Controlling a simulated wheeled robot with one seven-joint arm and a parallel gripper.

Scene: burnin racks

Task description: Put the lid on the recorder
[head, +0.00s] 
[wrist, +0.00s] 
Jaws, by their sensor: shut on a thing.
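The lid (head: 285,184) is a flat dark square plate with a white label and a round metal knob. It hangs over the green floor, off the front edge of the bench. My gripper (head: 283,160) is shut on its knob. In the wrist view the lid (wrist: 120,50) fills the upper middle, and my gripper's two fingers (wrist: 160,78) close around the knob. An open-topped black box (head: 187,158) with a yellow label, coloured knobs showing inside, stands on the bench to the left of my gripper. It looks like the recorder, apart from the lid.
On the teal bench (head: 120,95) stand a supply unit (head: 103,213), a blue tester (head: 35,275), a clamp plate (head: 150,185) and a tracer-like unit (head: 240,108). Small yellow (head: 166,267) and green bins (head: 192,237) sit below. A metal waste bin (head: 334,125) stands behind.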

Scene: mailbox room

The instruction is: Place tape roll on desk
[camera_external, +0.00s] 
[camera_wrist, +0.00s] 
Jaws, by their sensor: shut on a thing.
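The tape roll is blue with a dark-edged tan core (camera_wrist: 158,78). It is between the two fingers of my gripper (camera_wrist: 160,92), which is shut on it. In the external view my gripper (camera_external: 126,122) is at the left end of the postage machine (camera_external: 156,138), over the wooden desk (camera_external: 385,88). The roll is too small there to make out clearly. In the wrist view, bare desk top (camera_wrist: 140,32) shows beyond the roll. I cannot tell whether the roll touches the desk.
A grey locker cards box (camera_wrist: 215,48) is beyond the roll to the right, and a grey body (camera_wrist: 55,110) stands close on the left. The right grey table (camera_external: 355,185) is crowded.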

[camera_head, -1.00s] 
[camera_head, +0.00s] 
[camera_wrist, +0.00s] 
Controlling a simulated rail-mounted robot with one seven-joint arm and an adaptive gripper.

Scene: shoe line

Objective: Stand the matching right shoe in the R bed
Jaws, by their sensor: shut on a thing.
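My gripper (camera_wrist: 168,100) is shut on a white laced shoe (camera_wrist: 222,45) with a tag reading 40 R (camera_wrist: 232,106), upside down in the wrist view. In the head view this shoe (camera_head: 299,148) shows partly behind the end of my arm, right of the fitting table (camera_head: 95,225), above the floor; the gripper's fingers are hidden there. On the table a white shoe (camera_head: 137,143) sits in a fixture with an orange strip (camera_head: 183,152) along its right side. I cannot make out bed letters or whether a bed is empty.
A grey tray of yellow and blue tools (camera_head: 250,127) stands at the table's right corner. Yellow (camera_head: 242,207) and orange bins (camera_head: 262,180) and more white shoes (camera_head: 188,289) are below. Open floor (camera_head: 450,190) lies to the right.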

--

> _EXERCISE OBJECTIVE_: The records above should be restated word for word, please.

> _TASK ANSWER_:
Controlling a simulated wheeled robot with one seven-joint arm and a parallel gripper.

Scene: burnin racks

Task description: Put the lid on the recorder
[head, +0.00s] 
[wrist, +0.00s] 
Jaws, by their sensor: shut on a thing.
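The lid (head: 285,184) is a flat dark square plate with a white label and a round metal knob. It hangs over the green floor, off the front edge of the bench. My gripper (head: 283,160) is shut on its knob. In the wrist view the lid (wrist: 120,50) fills the upper middle, and my gripper's two fingers (wrist: 160,78) close around the knob. An open-topped black box (head: 187,158) with a yellow label, coloured knobs showing inside, stands on the bench to the left of my gripper. It looks like the recorder, apart from the lid.
On the teal bench (head: 120,95) stand a supply unit (head: 103,213), a blue tester (head: 35,275), a clamp plate (head: 150,185) and a tracer-like unit (head: 240,108). Small yellow (head: 166,267) and green bins (head: 192,237) sit below. A metal waste bin (head: 334,125) stands behind.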

Scene: mailbox room

The instruction is: Place tape roll on desk
[camera_external, +0.00s] 
[camera_wrist, +0.00s] 
Jaws, by their sensor: shut on a thing.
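The tape roll is blue with a dark-edged tan core (camera_wrist: 158,78). It is between the two fingers of my gripper (camera_wrist: 160,92), which is shut on it. In the external view my gripper (camera_external: 126,122) is at the left end of the postage machine (camera_external: 156,138), over the wooden desk (camera_external: 385,88). The roll is too small there to make out clearly. In the wrist view, bare desk top (camera_wrist: 140,32) shows beyond the roll. I cannot tell whether the roll touches the desk.
A grey locker cards box (camera_wrist: 215,48) is beyond the roll to the right, and a grey body (camera_wrist: 55,110) stands close on the left. The right grey table (camera_external: 355,185) is crowded.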

[camera_head, -1.00s] 
[camera_head, +0.00s] 
[camera_wrist, +0.00s] 
Controlling a simulated rail-mounted robot with one seven-joint arm and an adaptive gripper.

Scene: shoe line

Objective: Stand the matching right shoe in the R bed
Jaws, by their sensor: shut on a thing.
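My gripper (camera_wrist: 168,100) is shut on a white laced shoe (camera_wrist: 222,45) with a tag reading 40 R (camera_wrist: 232,106), upside down in the wrist view. In the head view this shoe (camera_head: 299,148) shows partly behind the end of my arm, right of the fitting table (camera_head: 95,225), above the floor; the gripper's fingers are hidden there. On the table a white shoe (camera_head: 137,143) sits in a fixture with an orange strip (camera_head: 183,152) along its right side. I cannot make out bed letters or whether a bed is empty.
A grey tray of yellow and blue tools (camera_head: 250,127) stands at the table's right corner. Yellow (camera_head: 242,207) and orange bins (camera_head: 262,180) and more white shoes (camera_head: 188,289) are below. Open floor (camera_head: 450,190) lies to the right.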

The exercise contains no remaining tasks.